By Doug Baker, Vice President, Industry Relations, Private Brands, Technology, Food Marketing Instituteroad to technology

When the tech bubble burst at the end of 2000, I was working as a customer business manager at Kraft Foods. The following year, we integrated Nabisco and completed an initial public offering for the company, so we were laser-focused on reinforcing the foundation for a sustainable business model. I can recall how technology was making our lives easier at work – faxes were replaced by emails, I had a cell phone, I regularly got my news online using my laptop computer and this thing called an iPod was making my morning workout routines more enjoyable. While technology was better connecting people, the ill-fated irony was that dotcoms with a business-to-consumer focus were shuttering at rapid rates all around us.

Over time we witnessed books, music and banking as the first industries to reach online maturity. Flash forward to today and we’re arguably the last industry to enter the ecommerce world – and that pace of change is aggressive. Grocery is such a fast-moving ecommerce segment we’re predicting with Nielsen that by 2022 or 2024, every U.S. household will be spending $850 online for food and beverage annually.  While our initiative with Nielsen this year will look at six specific areas of opportunity to improve within an ecommerce strategy, we’re recommending a crawl, walk and run model for resource investment. Still, some companies are literally sprinting.
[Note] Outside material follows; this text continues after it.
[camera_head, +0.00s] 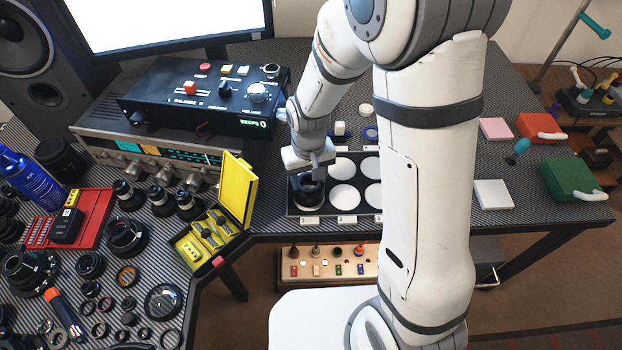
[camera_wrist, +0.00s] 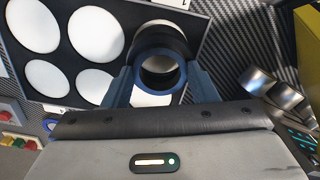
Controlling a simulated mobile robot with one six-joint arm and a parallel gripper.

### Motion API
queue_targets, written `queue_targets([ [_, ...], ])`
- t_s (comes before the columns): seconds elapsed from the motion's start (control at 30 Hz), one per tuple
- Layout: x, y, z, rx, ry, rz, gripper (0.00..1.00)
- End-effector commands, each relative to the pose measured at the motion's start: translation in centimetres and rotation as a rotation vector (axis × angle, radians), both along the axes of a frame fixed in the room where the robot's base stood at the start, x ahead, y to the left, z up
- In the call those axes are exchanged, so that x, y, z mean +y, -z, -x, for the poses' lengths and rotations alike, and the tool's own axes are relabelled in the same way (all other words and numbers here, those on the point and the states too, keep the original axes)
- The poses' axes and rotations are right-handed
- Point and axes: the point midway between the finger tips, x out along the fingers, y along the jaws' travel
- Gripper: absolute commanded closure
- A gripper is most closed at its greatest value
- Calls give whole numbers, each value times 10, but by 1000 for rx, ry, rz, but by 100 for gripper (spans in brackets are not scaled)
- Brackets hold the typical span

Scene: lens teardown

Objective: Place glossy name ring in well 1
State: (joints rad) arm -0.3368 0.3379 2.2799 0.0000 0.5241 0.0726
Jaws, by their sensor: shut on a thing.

A well-regarded food retail CEO claimed several years ago, “I want to be a health care company that happens to sell groceries.” Now, I feel like I’m hearing and witnessing more often, “I want to be a technology company that happens to sell food.” From Ahold/Delhaize to Brookshire and Coburn’s, food retailers are increasingly considering store technology investments as they expand their core competencies. And partnerships with ecommerce platforms like Instacart and HelloFresh and technology suppliers like Rosie are also making home delivery and click-and-collect solutions more relevant to the average grocery shopper.

FMI members are also looking at the people, processes and technologies that will make this future of food retail tangible for their shoppers. We’re witnessing this trifecta come to life with an intense focus on the future of our workforce. For instance, Computerworld ranked Kroger Technology as one of the best places to work and the company recently announced pursuits for a tech-hub in downtown Cincinnati. In another new survey, Morning Consult suggests that “tech giants dominate among 18-29-year-olds” when it comes to the most-loved brands by young adults, a listing that includes Amazon, Target, Dollar Tree and major consumer packaged goods companies that are shaping young consumers’ choices.

I’m optimistic for the dotcom boom in grocery. Technology is just the enabler to a more accessible way of shopping for food and consumer products, and as an industry rooted in customer service, we’ll be witness to myriad ways of how technology is reshaping our workforce, our businesses and our communities. Consider this: What was once “tornado alley” could ultimately become the next Silicon Valley.